6. Les romanciers russes Tourguenief, Dotowiesky et Tolstoï, s’ils s’aventurent eux aussi à des œuvres étranges, assignent à l’art et aux lettres une utilité encore plus immédiatement pratique : « L’art, dit Tourguenief, n’est pas la stricte imitation de la nature [18]. Il faut élever le réel à la hauteur de la poésie [19]. » Aussi toute sa littérature est-elle l’apologie d’une idée morale et par suite sociale. Il enseigne qu’il faut créer des hommes pour amener le peuple aux joies conscientes de la liberté [20]. Il proclame la nécessité du travail [21] et malgré ses hésitations sur la tactique révolutionnaire, il conseille la résignation, la charité, l’oubli de soi-même, ce qui est chez lui la forme la plus haute de l’instinct religieux. Il n’est pas seulement un littérateur, mais un propagandiste qui agit avec des livres comme d’autres avec des bombes.

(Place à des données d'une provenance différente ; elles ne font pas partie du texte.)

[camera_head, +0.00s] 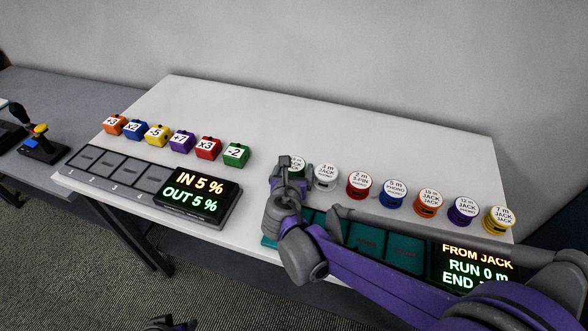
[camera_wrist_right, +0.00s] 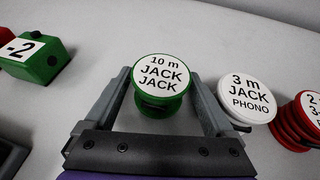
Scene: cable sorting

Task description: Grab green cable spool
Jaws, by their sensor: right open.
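The green cable spool (camera_wrist_right: 160,88) has a white top reading "10 m JACK JACK" in the right wrist view. It stands upright on the white table. My right gripper (camera_wrist_right: 160,78) is open, with one finger on each side of the spool. The spool sits between the fingertips, and I cannot tell whether either finger touches it. In the head view the right gripper (camera_head: 290,163) hides much of the green spool (camera_head: 303,171). A small grey and purple piece of my left arm shows at the bottom edge of the head view; its jaws cannot be made out.
The white "3 m" spool (camera_head: 325,177) stands close to the right finger. The red spool (camera_head: 359,185) and several others continue the row rightward. The green "-2" block (camera_head: 236,155) stands to the left. Teal slots (camera_head: 365,240) lie in front, partly behind my arm. The table behind is clear.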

De l’aveu même d’Alexandre II, ses Récits d’un chasseur ont préparé la libération des serfs, et le mérite d’une telle conquête est à ses yeux le couronnement de l’œuvre littéraire [22].

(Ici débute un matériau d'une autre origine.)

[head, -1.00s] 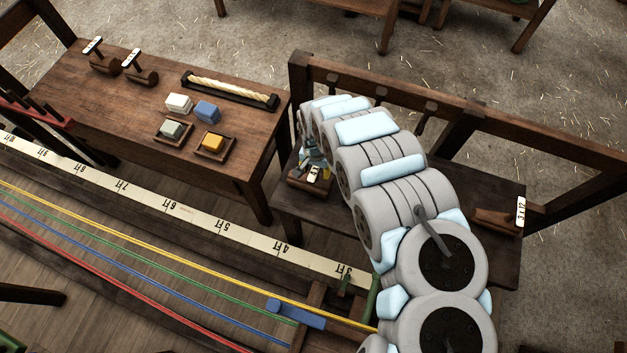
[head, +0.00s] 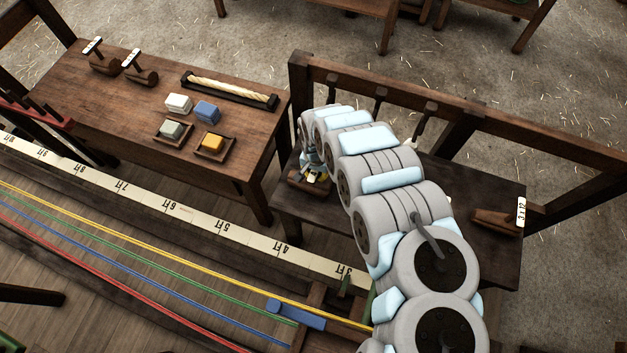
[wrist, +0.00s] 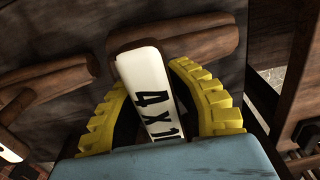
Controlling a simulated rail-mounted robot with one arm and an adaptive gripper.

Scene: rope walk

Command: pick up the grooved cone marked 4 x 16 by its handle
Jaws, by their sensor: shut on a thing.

Dotowiesky exagère encore l’altruism e développé par Tourguenief. L’écrivain n’est pour lui qu’un médecin dont l’œuvre doit alléger d’abord et guérir ensuite les souffrances de l’humanité. D’ailleurs, la souffrance est un agent de moralité. C’est par elle que les peuples grandissent, mais il faut qu’elle soit éprouvée en commun. Le médecin doit avoir pitié du malade : il le soigne en compatissant à sa peine. Souffrir avec et pour un autre, voilà son principe philosophique : « Ce n’est pas devant tous que je m’incline, écrit-il, je me prosterne devant toute la souffrance de l’humanité. » La charité, si pleinement exaltée par Tourguenief, se transforme chez lui en pitié désespérante pour les humbles, en passion presque effrénée de dévouement, ce qui, à son sens, est à la fois la fin de la vie et de l’art.

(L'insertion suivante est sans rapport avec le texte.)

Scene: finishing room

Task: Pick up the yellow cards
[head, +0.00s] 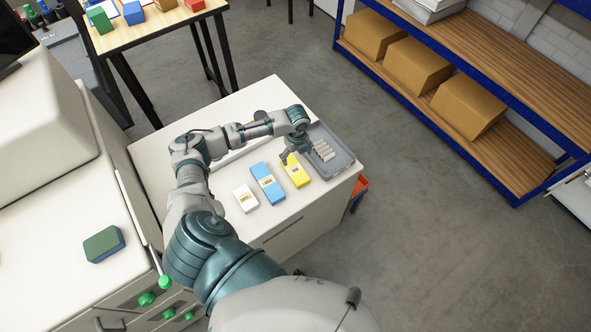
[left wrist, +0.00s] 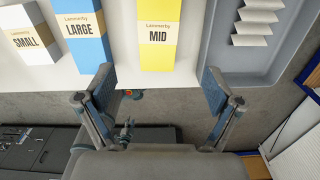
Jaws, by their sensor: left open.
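The yellow cards (head: 297,173) lie on the white counter (head: 275,210), in a row with a blue pack and a white pack, close to the grey tray. In the left wrist view the yellow cards (left wrist: 159,32) carry a band reading "MID" and lie beyond my fingertips, between the blue pack and the tray. My left gripper (head: 290,157) is at the far end of the yellow cards in the head view. It shows open and empty in the left wrist view (left wrist: 160,85), its fingers spread wider than the cards. My right gripper is not in view.
The blue pack (head: 267,184) and white pack (head: 246,198) lie left of the yellow cards. The grey tray (head: 341,160), holding several pale pieces, stands close on the right. A green and blue block (head: 104,244) lies on the left worktop. Blue-framed shelves hold brown boxes (head: 414,67).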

Car l’art, affirme Tolstoï, n’est point le plaisir. Il constitue un moyen de communion entre les hommes s’unissant par les sentiments. Il est nécessaire à l’existence et à la marche progressive vers le bonheur de chaque individu et de toute l’humanité [23]. Aussi Tolstoï se fait-il l’apôtre de la pitié sociale et met-il toutes les ressources de son génie au service du socialisme chrétien. Après s’être débattu dans le scepticisme, le pessimisme et le nihilisme, il se persuade que la raison, malgré ses calculs et ses probabilités, aboutit à la plus honteuse faillite ; il n’y a de réel que la foi en Dieu, que le dévouement à l’humanité. La nature peut avoir des faiblesses humiliantes, mais elle abonde en énergies morales qu’il faut savoir surexciter et dans lesquelles la dignité commande d’espérer. La société peut manquer de croyances fermes ; elle gardera toujours le sens obscur du divin. Les erreurs de la raison, ses incertitudes, ses doutes, sont autant de motifs pour trouver dans l’amour de l’humanité l’unique source d’énergie et de persévérance.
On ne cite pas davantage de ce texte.